It’s been a rough couple of months for all investors, as the Dow Jones Industrial Average
and S&P 500
and Nasdaq Composite
indexes plunged more than 30% from their all-time highs before bouncing back nicely through last week. (They sold off again Monday, but were higher midday Tuesday.)
And no one was hurt more than the 73 million baby boomers, the generation born between 1946 and 1964, nearly half of whom already are retired, while millions more are right on the cusp. By some measures, Gen Xers, those born between 1964 and 1980, are in even worse shape. For both this marks the third wealth-destroying major bear market in the past 20 years, and some of us think we haven’t hit bottom yet.
One reason for this is that target-date retirement funds, which have become the retirement savings and investing vehicle of choice for many boomers and Gen Xers, have been hit hard in the recent bear market. Typically, these funds decrease their allocation to stocks as the funds get closer to the retirement target date. But some of the most popular funds that have a retirement target date of 2020 hold 50% or more of their assets in stocks.
Target-date funds now account for $1.8 trillion in assets, according to Sway Research, predominantly in workplace defined-contribution, or 401(k) plans. Vanguard Group is the leader with 37% of the market, while Fidelity and T. Rowe Price follow with around 12%-13% each. That means almost two of every three dollars in target-date funds are managed by the Big Three.
From Feb. 20 through March 20, which coincided with almost all of the recent market selloff, target-date 2020 funds from Fidelity
and T. Rowe Price
lost 19%-22% of their value, according to Morningstar Inc. (After the recent rally, they’re 11%-14% off their highs.)
Vanguard had the lowest equity allocation—50% domestic and international stocks—while T. Rowe Price’s 2020 target fund had 58% in equities. These firms’ 2025 target funds had 59%-64% of their holdings in equities, according to the firms’ websites.
The rationale, of course, is that with increasing life expectancy, investors need to hold more stock to generate the growth they’ll need over long retirements to keep from running out of money. But 50% in stocks has proven too risky for people who are retiring now, and investors should hold less stock or keep two to three years of retirement living expenses in cash as insurance. (The right kind of annuity can help, too.)
Americans in general have roughly 50% of their individual retirement accounts (IRAs) in equities, although the equity percentage of the balanced funds they own raises that past 55%. Stock holdings, however, drop when people turn 60, according to a study by the Employee Benefit Research Institute (EBRI), and hover between the high 40s and mid-50s for the rest of their lives.
Of course, just because everybody’s doing it doesn’t make it right. Ronald J. Surz, president of Target Date Solutions and of its parent company, PPCA, Inc., based in San Clemente, Calif., has long railed against the dominant industry practice of having 50% or more in stocks at the retirement target date.
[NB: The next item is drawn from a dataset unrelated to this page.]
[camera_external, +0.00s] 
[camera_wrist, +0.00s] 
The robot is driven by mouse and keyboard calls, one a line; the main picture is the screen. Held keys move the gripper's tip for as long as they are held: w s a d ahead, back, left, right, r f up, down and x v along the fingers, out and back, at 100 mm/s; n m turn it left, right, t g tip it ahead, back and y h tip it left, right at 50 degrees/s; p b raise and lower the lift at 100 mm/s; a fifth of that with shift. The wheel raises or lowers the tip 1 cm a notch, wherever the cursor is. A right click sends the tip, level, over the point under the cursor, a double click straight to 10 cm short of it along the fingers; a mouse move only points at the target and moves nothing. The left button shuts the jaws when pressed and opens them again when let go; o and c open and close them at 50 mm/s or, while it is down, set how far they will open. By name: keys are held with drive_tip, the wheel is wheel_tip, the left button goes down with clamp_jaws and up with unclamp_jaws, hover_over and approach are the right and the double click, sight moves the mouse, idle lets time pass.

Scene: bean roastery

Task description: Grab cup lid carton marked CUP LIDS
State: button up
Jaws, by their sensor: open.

He believes that even five years before they retire, investors enter the risky zone, where they have to pay more attention to preserving than accumulating capital. That’s because “sequence of returns” risk—drawing down diminished retirement funds in the midst of a bear market—can force retirees to tighten their belts way more than they expected.
“So, we’ve got a lot of people in the risk zone, more than we ever had before,… most of whom I think don’t really realize that they’re taking more risks than they can afford,” Surz told me in a telephone interview.
Instead, Surz recommends a different “glide path” to retirement and beyond, based on research by Wade D. Pfau and Michael Kitces, which found that reducing equity exposure to 20%-40% at retirement, then building it back up as retirement proceeds would “maximize their level of sustainable retirement income, and/or…reduce the potential magnitude of any shortfalls in adverse scenarios.”
Surz’s proprietary SMART Target Date Fund index, based on those concepts, lost only 2% in the selloff, although it did lag in the latter years of the recent long bull market. John Hancock also has some more conservative target-date funds which lost at least 5 percentage points less than Vanguard, Fidelity and T. Rowe Price’s 2020 funds in the recent selloff. But as Surz points out, investors don’t choose their target funds; they’re stuck with the 401(k) provider their employers pick for them—and that’s mostly the Big Three.
Target-date funds have a lot going for them, and they’re certainly better than the flawed judgment of individual investors—except when they get to retirement itself. That’s why I think the Big Three need to do a big rethink. There’s got to be a better way.